Raul, this is blatantly false and if you actually believe that then you need to know its not true. Now, it is true that cartridges and arms have certain limits, some being better than others. Like I said before, its the mark of a good mastering engineer to understand those limits so he can produce an LP that can be played but still shows off the master recording (unless its directly to LP...).
Now I did comment directly to this issue of traceability above, but the *generalization* that no groove can be tracked by any cartridge is simply too much of a generalization. If that were true LPs would not still be around.
Again, you should spend some time around a mastering setup to see what the recording was like before it went into the grooves. Then listening to what the cartridge/arm combo thinks is there, sounds to me like you might be quite surprised at what is possible.
Its also helpful to make a recording and then put out an LP and a CD of it. That is perhaps the most telling. I have such recordings- one of the better known ones I have done is Canto General by Mikas Theodorakis (peotry by Pablo Neruda). Its pretty easy to discern that the CD **in no way** is able to keep up with the LP on a decent playback system.

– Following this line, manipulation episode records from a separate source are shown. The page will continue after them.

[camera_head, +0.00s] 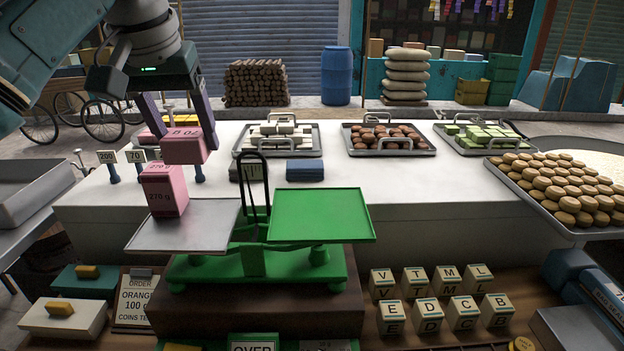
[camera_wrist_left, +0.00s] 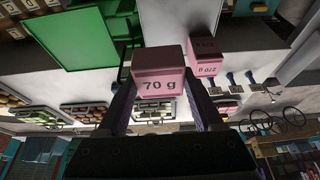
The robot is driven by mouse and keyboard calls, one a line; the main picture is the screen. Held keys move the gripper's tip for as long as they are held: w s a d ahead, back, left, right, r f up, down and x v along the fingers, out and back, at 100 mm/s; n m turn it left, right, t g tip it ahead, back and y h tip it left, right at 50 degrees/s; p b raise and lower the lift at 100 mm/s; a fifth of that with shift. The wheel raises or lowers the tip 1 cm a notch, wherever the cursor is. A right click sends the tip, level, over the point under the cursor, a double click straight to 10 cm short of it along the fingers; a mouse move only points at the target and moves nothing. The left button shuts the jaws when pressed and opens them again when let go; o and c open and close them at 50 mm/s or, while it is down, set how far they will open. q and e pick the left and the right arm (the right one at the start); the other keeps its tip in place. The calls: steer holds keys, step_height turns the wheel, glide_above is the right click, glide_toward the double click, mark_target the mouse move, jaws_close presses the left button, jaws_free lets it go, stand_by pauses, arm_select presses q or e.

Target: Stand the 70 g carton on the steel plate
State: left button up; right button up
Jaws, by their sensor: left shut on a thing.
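My left gripper (camera_head: 185,140) is shut on a small pink carton (camera_head: 183,150) and holds it in the air. In the left wrist view the held carton (camera_wrist_left: 158,75) shows "70 g" on the face toward the camera. It is above and behind the steel plate (camera_head: 215,220), the left pan of the green scale. A taller pink carton marked 270 g (camera_head: 165,192) stands upright on that plate at its back left. The held carton is just above and right of it in the head view; whether they touch is unclear. My right gripper is not in view.
The scale's green pan (camera_head: 320,215) is empty. A black wire upright (camera_head: 253,180) rises between the pans. Behind are number tags on blue pegs (camera_head: 136,156), a blue block (camera_head: 305,170) and food trays. The steel plate's front and right are clear.

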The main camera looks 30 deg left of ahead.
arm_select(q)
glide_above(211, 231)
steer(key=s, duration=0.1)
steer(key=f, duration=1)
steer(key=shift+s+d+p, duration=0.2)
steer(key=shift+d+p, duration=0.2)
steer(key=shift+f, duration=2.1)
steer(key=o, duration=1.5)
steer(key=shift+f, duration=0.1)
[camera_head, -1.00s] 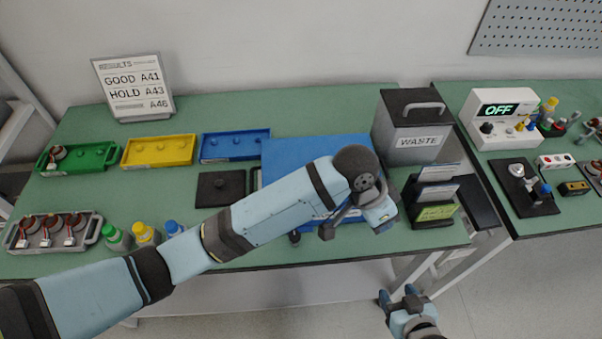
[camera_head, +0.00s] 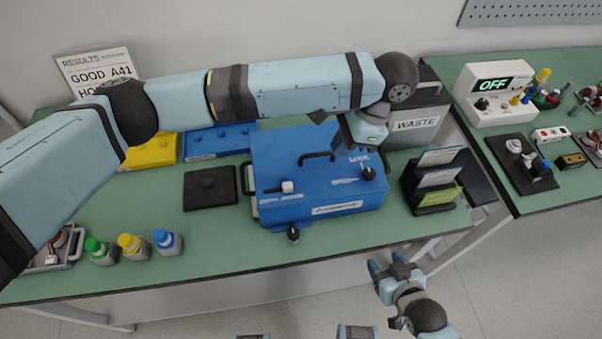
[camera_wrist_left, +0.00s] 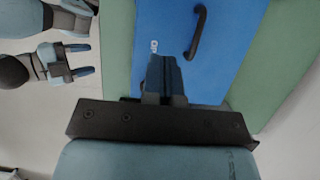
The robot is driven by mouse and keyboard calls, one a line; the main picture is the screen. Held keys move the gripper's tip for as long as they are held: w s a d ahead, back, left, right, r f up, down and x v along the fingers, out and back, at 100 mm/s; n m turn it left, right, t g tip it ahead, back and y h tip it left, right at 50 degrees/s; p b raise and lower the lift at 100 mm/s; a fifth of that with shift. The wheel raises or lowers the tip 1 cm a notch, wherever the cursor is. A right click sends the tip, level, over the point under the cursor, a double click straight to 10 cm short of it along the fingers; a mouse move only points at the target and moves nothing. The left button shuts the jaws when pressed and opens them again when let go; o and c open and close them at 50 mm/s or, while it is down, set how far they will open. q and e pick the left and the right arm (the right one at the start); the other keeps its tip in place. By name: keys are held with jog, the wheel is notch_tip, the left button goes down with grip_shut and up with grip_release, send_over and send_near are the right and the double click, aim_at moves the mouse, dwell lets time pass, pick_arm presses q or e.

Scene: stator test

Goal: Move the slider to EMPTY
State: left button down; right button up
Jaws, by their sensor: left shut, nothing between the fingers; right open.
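The blue box (camera_head: 318,150) stands on the green bench. A white slider knob (camera_head: 287,186) sits on the left of its top, beside small lettering too blurred to read. A black knob (camera_head: 368,173) sits on the right of its top, and a black handle (camera_head: 317,155) lies between. My left gripper (camera_head: 362,146) is shut and empty over the box's back right, right of the slider. In the left wrist view its closed fingers (camera_wrist_left: 165,78) point at the blue top (camera_wrist_left: 185,25), partly covering a white label. My right gripper (camera_head: 387,268) is open and empty in front of the bench edge.
A black plate (camera_head: 210,188) lies left of the box. A card holder (camera_head: 434,185) and the waste bin (camera_head: 414,130) stand right of it. Several capped bottles (camera_head: 168,242) stand at the front left. My left arm spans the bench's back.

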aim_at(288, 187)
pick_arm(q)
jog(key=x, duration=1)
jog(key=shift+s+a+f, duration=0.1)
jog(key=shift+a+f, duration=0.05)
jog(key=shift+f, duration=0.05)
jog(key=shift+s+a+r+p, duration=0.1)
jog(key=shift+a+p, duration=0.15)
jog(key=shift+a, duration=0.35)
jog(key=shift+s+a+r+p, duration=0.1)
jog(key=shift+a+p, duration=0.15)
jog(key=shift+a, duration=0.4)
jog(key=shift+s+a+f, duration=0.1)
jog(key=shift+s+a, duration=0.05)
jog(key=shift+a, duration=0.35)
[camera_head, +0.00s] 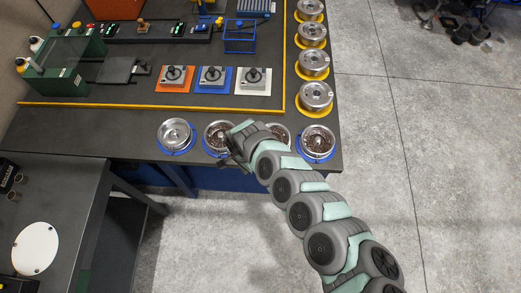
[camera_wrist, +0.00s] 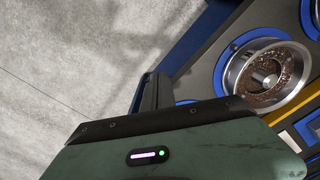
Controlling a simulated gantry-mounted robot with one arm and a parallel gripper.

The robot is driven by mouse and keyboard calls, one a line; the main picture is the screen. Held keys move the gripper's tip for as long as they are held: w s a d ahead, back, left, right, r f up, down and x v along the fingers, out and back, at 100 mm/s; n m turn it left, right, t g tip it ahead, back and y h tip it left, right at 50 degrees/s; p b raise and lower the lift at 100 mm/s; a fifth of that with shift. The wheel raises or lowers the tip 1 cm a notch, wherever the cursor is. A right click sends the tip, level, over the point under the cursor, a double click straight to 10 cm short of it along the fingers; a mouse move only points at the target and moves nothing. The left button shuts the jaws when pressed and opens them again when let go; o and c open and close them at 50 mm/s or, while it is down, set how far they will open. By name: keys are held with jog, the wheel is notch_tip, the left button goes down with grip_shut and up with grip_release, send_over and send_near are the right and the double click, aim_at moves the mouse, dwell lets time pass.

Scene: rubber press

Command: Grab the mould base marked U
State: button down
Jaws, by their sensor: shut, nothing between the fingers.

I had a guy come into our room at THE Show this last January. He was somewhat notorious on the AudioAsylum.com website for his rants about phase and digital. He did not know that we had a phase switch on our preamp so he had us play a CD and then said that reversing the phase would make it better. I flipped the switch... so there was maybe a very small difference. Then he as insisting about how much better the digital was over analog if it was 'in-phase'... So I put on the LP for him, which instantly smoked the CD (we had a very nice digital system in that room BTW). So then he proclaimed that if there was an analog master tape involved that what he was talking about didn't apply. It was obviously a face-saving comment- he got up and left as fast as he could. I'm afraid we had a good chuckle at his expense.
Raul, I was pretty sure that you are making a phono stage and a tone arm. These comments of yours sound to me unlike what I would have expected- have you experienced a change of heart?